Return exactly the lines that run from the beginning through the line containing "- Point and", both included, and no others.
— Begin Information provided —
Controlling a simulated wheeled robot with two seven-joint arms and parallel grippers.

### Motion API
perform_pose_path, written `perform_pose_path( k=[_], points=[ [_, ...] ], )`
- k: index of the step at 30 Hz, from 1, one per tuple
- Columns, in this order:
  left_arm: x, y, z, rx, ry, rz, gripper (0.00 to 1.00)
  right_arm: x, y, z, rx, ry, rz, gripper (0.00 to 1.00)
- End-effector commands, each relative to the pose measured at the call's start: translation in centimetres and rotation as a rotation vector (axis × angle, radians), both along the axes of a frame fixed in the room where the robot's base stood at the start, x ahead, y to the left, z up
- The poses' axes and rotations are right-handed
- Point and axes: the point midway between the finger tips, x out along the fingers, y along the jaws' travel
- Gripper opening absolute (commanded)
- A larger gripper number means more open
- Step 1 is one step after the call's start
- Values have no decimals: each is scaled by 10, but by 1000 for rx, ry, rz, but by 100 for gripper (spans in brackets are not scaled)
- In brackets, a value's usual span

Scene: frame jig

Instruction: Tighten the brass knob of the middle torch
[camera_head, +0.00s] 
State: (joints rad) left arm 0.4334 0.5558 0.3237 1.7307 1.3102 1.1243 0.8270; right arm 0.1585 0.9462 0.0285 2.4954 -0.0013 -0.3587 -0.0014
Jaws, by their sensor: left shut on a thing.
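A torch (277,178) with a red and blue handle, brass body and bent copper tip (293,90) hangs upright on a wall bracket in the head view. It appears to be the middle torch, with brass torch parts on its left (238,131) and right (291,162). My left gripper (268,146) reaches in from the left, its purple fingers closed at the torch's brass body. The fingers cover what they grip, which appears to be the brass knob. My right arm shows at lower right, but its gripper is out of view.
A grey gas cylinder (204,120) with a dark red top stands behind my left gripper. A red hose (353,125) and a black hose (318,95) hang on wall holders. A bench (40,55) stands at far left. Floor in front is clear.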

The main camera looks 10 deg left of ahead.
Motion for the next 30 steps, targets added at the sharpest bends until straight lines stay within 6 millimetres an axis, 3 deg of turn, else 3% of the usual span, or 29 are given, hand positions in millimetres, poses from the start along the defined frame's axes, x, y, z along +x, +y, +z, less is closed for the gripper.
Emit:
— End Information provided —
> In response
Controlling a simulated wheeled robot with two seven-joint arms and parallel grippers.

### Motion API
perform_pose_path, written `perform_pose_path( k=[_], points=[ [_, ...] ], )`
- k: index of the step at 30 Hz, from 1, one per tuple
- Columns, in this order:
  left_arm: x, y, z, rx, ry, rz, gripper (0.00 to 1.00)
  right_arm: x, y, z, rx, ry, rz, gripper (0.00 to 1.00)
- End-effector commands, each relative to the pose measured at the call's start: translation in centimetres and rotation as a rotation vector (axis × angle, radians), both along the axes of a frame fixed in the room where the robot's base stood at the start, x ahead, y to the left, z up
- The poses' axes and rotations are right-handed
- Point and axes: the point midway between the finger tips, x out along the fingers, y along the jaws' travel

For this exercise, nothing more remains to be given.